Es verdaderamente asombroso, además, que esta cifra de muertos sea utilizada como un argumento para criticar la actuación de Calderón siendo que, por sí misma, refleja palmariamente la colosal amenaza de las organizaciones criminales. La existencia de este poder paralelo es absolutamente inadmisible para el Estado mexicano. En este sentido, la contrapropuesta de llegar a una especie de “arreglo” con los cárteles no se puede tampoco sostener: tal vez resulte muy tentador el ofrecimiento de que van a dejar de matar pero su vocación delictiva es, por así decirlo, atemporal, o sea, sin fecha de caducidad. Y así como ciertos delitos no prescriben, la ilegalidad no es negociable a cambio de una tregua transitoria.

Esta batalla será seguramente ganada y en el camino quedarán muchos otros cadáveres. Pero el pronóstico de la otra guerra, la que resulta de una descomposición moral de la que casi todos hemos sido parte, es mucho más incierto.
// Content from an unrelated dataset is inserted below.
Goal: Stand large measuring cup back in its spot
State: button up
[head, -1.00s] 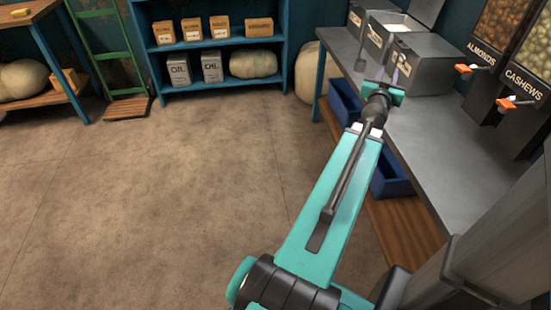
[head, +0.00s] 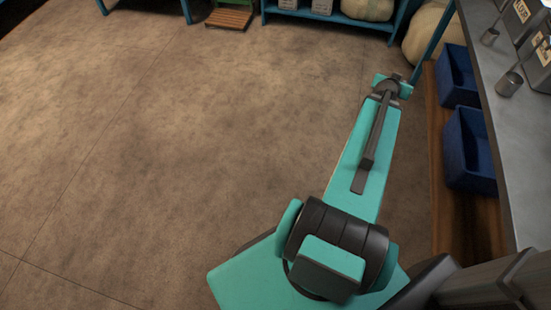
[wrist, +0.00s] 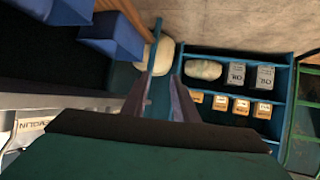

Porque, señoras y señores, al enemigo lo tenemos en casa: los “maestros” de Oaxaca que golpean a una mujer policía son parte del problema; el exiliado líder de los mineros es también un delincuente en todo el sentido de la palabra (y, miren ustedes, se ha agenciado el beneplácito de las centrales obreras de Estados Unidos y Canadá); los camorristas del SME destrozan maquinaria de la Comisión Federal de Electricidad, aparte de apalear a sus trabajadores, sin que nadie diga nada; los secuestradores detenidos en las prisiones usan teléfonos móviles a sus anchas para extorsionarnos a todos; muchos policías se dedican al robo y a la extorsión; hay jueces que, contra toda evidencia, dejan libre a un asesino; los funcionarios públicos exigen cuotas a los constructores para otorgarles contratos…

Estamos hablando de conductas delincuenciales generalizadas. Y así las cosas ¿por dónde empezamos? ¿A cuánta gente tenemos que encarcelar? ¿Cómo construimos un país de leyes?

Urge limpiar la casa. Pero ya está todo muy podrido.